Directions. Among the lines of data below, reproduce only those from the one with "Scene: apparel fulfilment" through the one with "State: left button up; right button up", exactly as they stand, both ends included.

Data block.
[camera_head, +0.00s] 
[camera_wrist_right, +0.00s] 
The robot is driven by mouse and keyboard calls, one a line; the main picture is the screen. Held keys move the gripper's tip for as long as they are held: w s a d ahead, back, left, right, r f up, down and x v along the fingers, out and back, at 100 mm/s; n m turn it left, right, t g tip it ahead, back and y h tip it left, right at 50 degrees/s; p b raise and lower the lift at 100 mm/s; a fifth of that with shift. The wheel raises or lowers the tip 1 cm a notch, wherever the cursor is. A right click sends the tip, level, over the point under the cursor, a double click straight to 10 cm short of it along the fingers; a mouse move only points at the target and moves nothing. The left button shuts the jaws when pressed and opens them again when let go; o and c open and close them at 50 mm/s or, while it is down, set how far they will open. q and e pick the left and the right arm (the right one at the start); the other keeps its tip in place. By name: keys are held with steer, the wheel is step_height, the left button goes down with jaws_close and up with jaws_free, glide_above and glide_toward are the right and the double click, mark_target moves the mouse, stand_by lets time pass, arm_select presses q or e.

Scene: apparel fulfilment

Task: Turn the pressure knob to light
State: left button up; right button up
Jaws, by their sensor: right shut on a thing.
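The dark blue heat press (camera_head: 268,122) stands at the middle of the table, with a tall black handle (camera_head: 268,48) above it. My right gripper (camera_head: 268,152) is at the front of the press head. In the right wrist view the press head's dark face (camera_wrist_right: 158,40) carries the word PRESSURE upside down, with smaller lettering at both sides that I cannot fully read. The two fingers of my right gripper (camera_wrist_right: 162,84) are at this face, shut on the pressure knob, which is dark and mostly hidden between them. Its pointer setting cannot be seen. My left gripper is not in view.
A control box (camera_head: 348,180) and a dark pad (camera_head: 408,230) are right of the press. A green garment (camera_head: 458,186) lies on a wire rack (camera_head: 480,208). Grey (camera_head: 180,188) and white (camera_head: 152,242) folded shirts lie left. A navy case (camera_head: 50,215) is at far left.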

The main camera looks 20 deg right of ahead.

Answer for this exercise.
Scene: apparel fulfilment

Task: Turn the pressure knob to light
State: left button up; right button up

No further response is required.